Sorry for interrupting the actual discussion, but I wanted to add my two cents here. I calculate squish height at the applicated engine speed range and engine temperature, means elongation of the crank drive due to thermal expansion and by acceleration. On a 86 mm stroke one should consider 0.55 mm@10,000 rpm and WOT temperature setup within a NA application. That means on a cold squish height of 1.0 mm there are only about 0.45 mm left, and what was designed to 20 m/s cold get about to 35 m/s peak squish velocity on a typical 4-valve head of a square bore-stroke engine design.
That works well and is still under the by G.P. Blair recommended peak squish velocity of 25 m/s (cold condition), which would be reached at 0.7 mm cold. But heated, this would relate at 10,000 rpm to a squish peak velocity of 49 m/s. Which is way to high and will increase knock likeliness. Why?

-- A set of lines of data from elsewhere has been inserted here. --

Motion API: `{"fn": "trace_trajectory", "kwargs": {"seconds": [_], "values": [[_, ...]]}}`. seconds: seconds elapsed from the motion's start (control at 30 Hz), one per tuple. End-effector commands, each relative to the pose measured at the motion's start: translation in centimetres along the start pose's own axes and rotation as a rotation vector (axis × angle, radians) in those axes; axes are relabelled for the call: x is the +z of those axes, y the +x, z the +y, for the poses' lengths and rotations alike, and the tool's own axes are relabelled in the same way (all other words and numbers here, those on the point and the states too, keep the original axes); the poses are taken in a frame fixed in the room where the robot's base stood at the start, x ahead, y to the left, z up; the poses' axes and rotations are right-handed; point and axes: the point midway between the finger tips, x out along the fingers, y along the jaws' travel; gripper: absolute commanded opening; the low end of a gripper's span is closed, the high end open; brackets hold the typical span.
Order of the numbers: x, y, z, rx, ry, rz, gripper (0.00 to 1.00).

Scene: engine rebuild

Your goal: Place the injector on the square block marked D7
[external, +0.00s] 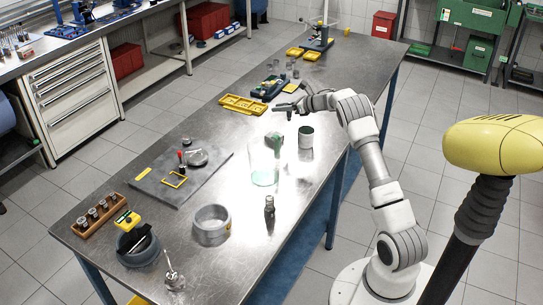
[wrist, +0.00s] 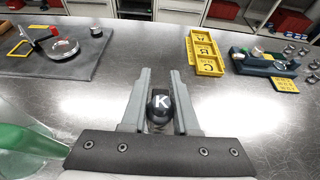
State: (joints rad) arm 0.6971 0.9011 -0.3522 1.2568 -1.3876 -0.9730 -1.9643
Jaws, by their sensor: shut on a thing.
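My gripper (external: 284,107) is above the steel table near its right side. The held piece also shows dark under the fingertips in the external view (external: 289,115). I cannot tell for sure whether it is the injector. No marking D7 is readable in either view. A small square yellow block (wrist: 284,85) lies by the blue-green fixture, its marks too small to read.
A yellow tray (external: 243,104) with A, B, C compartments and a blue-green fixture (external: 268,87) lie beyond my gripper. A grey mat (external: 150,187) holds parts.

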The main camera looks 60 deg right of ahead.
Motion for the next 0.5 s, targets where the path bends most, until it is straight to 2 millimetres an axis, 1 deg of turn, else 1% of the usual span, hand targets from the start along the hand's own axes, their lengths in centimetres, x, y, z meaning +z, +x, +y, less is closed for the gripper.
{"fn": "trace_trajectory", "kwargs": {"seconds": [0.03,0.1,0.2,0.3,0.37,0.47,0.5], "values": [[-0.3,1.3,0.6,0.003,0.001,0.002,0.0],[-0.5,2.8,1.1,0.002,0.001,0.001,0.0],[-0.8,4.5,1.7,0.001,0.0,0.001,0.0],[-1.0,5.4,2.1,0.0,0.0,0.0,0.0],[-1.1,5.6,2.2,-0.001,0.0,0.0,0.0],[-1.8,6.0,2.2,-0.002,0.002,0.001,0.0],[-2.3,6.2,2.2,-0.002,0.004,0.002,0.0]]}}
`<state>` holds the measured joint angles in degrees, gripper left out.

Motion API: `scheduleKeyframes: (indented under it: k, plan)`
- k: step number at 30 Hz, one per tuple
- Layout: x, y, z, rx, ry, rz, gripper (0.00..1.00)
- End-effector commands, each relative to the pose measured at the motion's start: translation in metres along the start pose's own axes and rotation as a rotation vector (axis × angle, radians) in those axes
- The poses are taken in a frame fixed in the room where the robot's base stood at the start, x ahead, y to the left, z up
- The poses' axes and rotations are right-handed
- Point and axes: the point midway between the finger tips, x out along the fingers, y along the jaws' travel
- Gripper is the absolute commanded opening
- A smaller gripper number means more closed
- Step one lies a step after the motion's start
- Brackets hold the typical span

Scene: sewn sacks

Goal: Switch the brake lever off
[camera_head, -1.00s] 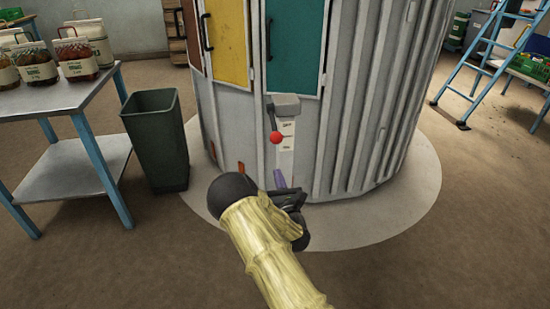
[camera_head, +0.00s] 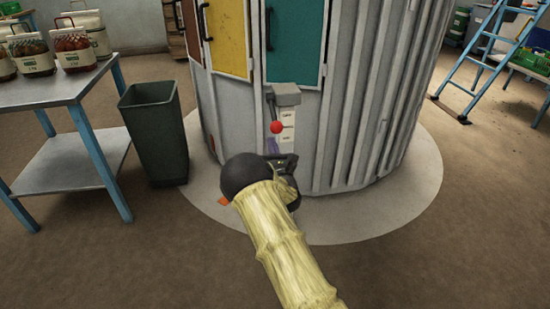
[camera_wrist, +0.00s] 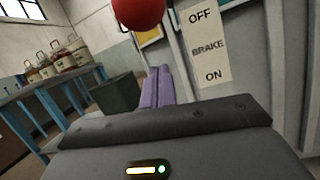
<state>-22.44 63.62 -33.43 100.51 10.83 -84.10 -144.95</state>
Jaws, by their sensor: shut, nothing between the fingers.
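The brake lever's red ball knob (camera_head: 276,127) hangs on a dark arm below a grey housing (camera_head: 286,94) on the ribbed metal drum. Beside it a white label (camera_wrist: 207,46) reads OFF at the top, BRAKE in the middle and ON at the bottom. My gripper (camera_head: 272,145) is shut, its purple fingers just below the knob. In the wrist view the knob (camera_wrist: 138,12) is cut by the top edge, above the shut fingertips (camera_wrist: 157,75). I cannot tell whether they touch it. My wrist hides the lower drum front.
A dark green bin (camera_head: 153,130) and a metal table (camera_head: 60,84) with jars stand at the left. Yellow (camera_head: 228,36) and teal (camera_head: 294,45) panels sit above the lever. A blue ladder (camera_head: 480,62) stands at the right. The floor right of my arm is clear.

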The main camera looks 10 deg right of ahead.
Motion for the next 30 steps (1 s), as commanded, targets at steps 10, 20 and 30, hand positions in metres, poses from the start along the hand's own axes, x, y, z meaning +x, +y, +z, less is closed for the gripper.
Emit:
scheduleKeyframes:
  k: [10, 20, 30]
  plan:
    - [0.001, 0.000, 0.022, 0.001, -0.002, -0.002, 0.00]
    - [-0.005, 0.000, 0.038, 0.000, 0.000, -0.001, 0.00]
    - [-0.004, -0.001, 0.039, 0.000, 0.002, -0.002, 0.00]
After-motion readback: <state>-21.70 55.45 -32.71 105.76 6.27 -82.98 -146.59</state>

The radial velocity of the mixture is still profitable for combustion, but the risk introduced by both, the increased turbulent kinetic energy level triggers chemical reactions as the distance to activation energy is lowered and therefore the likelihood of a spontaneous oxidation happens as well as the kinetic pressure at squish geometry reduces the static pressure there, creating a force for the liner wall and fireland accumulated oil to be sucked into the combustion zone, causing oil droplet induced knock.
Squish induced increase of turbulent kinetic energy (TKE) is a great supporter for a fast and efficient combustion in the combustion main zone (but bad for emission), which is for 4-valves head a favorable solution. But going to far will cost engine safety and power if parameters against it are not well chosen. A swirl induced increase of TKE is a much smarter way, especially if combined with a bit weaker squish as mixture homogenization, emission and combustion duration will get improved. But as everything is a compromise, especially when it reduces VE, a compromise has to be found.
Thence, there are no recommendable squish heights in general, a better design parameter would be the squish velocity at applicated engine speed range and temperature. Of course that need some math skills to model the squish velocity correctly. Therefore a thumb rule for a collection of rod length, specific materials, bearing clearances, oil weights, stroke heights, gasket seating heights and part weights may work fine, but finally, and because testing is expensive, a dedicated calculation model is the key into the pretty complex task of getting into the optimal squish height.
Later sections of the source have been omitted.